Namun, karena tidak pernah merasakan cinta seorang individu dapat menjadi orang yang egois. Egois tidak sama dengan mencintai diri sendiri, kata Louis Leahy, orang yang egois justru orang yang mencintai diri secara buruk. Karena tidak mampu mencintai diri sendiri, dia takkan mampu mencintai liyan dengannya dia berkorelasi. Cinta adalah inti dari nilai-nilai kemanusiaan itu sendiri. Ketidakmampuan untuk mencintai (dan dicintai) ini akan membuat sang individu semakin asing dari kemanusiaannya sendiri.

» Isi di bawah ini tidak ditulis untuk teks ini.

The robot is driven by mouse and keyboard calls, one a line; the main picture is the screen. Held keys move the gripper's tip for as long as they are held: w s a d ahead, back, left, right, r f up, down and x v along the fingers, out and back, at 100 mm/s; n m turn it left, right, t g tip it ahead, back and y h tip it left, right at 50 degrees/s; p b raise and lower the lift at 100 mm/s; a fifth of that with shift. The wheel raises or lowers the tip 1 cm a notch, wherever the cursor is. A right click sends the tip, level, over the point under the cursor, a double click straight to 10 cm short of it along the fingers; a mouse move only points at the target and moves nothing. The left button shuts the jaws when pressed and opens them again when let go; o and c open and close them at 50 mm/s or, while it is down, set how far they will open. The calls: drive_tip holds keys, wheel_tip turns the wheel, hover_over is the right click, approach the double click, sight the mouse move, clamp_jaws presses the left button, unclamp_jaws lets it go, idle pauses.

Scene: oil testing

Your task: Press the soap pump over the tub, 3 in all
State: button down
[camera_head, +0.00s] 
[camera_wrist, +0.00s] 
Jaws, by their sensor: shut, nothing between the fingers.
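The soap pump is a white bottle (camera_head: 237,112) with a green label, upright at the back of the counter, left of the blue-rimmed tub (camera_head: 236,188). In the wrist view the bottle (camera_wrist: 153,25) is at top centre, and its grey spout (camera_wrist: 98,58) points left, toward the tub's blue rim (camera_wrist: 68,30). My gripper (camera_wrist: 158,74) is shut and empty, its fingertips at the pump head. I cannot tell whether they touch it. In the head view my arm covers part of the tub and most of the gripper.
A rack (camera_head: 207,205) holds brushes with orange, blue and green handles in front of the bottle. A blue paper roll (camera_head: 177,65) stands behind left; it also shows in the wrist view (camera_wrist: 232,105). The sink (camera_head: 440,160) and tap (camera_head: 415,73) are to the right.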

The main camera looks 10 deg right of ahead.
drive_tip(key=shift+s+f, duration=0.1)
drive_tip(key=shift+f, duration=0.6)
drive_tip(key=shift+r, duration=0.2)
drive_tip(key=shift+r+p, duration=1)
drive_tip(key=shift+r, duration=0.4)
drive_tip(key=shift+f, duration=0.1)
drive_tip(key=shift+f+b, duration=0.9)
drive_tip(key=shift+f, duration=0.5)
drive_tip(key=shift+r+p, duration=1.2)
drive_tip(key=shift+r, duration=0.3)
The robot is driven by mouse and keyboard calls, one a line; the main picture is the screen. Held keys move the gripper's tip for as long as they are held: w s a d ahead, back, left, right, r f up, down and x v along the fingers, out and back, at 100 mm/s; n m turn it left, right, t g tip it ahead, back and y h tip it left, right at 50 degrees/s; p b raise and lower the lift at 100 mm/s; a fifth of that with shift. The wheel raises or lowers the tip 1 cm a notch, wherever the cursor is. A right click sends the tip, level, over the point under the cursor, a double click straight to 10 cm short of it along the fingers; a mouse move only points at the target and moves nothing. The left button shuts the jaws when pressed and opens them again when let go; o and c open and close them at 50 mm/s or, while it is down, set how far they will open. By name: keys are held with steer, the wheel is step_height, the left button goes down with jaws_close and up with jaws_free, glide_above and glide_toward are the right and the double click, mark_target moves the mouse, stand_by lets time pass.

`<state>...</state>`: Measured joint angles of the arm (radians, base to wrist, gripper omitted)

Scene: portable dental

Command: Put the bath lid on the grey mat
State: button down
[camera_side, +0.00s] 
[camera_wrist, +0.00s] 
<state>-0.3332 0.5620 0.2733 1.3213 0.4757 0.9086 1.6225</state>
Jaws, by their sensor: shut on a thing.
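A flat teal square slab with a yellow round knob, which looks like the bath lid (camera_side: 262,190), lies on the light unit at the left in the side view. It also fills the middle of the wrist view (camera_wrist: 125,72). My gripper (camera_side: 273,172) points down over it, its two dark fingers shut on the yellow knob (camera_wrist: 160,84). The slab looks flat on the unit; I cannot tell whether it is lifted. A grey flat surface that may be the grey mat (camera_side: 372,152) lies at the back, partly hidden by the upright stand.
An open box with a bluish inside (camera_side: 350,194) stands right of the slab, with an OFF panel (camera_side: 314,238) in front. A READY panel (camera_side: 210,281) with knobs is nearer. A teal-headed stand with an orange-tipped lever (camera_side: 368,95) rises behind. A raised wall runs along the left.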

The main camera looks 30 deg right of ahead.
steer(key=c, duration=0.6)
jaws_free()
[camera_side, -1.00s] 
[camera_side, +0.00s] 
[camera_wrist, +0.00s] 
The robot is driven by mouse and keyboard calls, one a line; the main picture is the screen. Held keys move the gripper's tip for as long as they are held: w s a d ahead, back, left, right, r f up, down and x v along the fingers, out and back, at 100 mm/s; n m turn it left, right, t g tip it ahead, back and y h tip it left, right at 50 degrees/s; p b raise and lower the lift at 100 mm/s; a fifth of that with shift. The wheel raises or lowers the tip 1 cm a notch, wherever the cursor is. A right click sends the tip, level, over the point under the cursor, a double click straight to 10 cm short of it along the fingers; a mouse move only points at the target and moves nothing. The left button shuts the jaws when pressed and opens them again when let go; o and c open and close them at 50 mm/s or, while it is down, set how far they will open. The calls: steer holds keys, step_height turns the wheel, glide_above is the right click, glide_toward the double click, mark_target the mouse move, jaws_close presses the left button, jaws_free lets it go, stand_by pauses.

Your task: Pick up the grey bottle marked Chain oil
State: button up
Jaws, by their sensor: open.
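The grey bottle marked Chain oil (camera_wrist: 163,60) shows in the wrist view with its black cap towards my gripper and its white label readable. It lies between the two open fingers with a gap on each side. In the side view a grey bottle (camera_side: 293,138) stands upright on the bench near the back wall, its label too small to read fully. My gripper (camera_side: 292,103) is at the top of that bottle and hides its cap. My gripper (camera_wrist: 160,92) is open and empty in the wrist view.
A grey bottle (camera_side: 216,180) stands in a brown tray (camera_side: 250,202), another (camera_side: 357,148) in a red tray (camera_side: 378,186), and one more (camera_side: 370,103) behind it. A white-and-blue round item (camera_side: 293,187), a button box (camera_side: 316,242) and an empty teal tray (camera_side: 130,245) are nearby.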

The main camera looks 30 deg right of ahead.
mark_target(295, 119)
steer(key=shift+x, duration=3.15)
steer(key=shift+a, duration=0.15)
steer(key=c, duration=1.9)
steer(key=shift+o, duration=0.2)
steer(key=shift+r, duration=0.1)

Orang yang terasing dari kemanusiaannya sendiri ini dapat menerjemahkan kebahagiaan dalam ranah yang lebih sempit (kekuasaan, kepemilikan, ketenaran). Dia ingin menelan kebahagiaan itu sendiri. Ketiadaan cinta membuat hatinya hampa. Ketika dia menelan semuanya itu, semuanya itu akan lenyap pula dengan segera sehingga dia melakukan segala cara untuk dapat memenuhi kehampaan hatinya dengan kebahagiaan itu. Orientasinya adalah diri sendiri sehingga tidak masalah jika dia harus menindas, mengeksploitasi, menginjak-injak liyan (bahkan dunia seisinya). Homo homini lupus. Contoh-contoh nyata dapat kita lihat dalam wajah keseharian bangsa kita.

Kesimpulan
Ketika sang individu menjadi homo homini lupus, sebenarnya dia tidak mengalami aktualisasi diri, kemanusiaannya yang tertanam dalam kediriannya tidak termanifestasikan, dia tidak bereksistensi sesuai esensi. Dan, ketika sang individu menjadi homo homini socius, dia telah dan sedang mengaktualisasi diri, telah dan sedang memanifestasikan kemanusiaannya, dan dia sedang bereksistensi sesuai esensi. Maka, sosialisme (atau dengan nama apapun kita menamai koeksistensi ini) adalah konsekuensi logis eksistensialisme (atau dengan nama apapun kita menamai eksistensi ini). Sedikit catatan, sosialisme tidak sama dengan komunisme. Komunisme, menurut Y. B. Mangunwijaya, pada hakikatnya sama dengan kapitalisme, kanan, yaitu eksploitasi orang banyak oleh sekelompok kecil orang. Sedangkan sosialisme, menurut Sutan Sjahrir, adalah emansipasi rakyat, atau dapat diterjemahkan emansipasi masing-masing individu untuk memanifestasikan kemanusiaannya.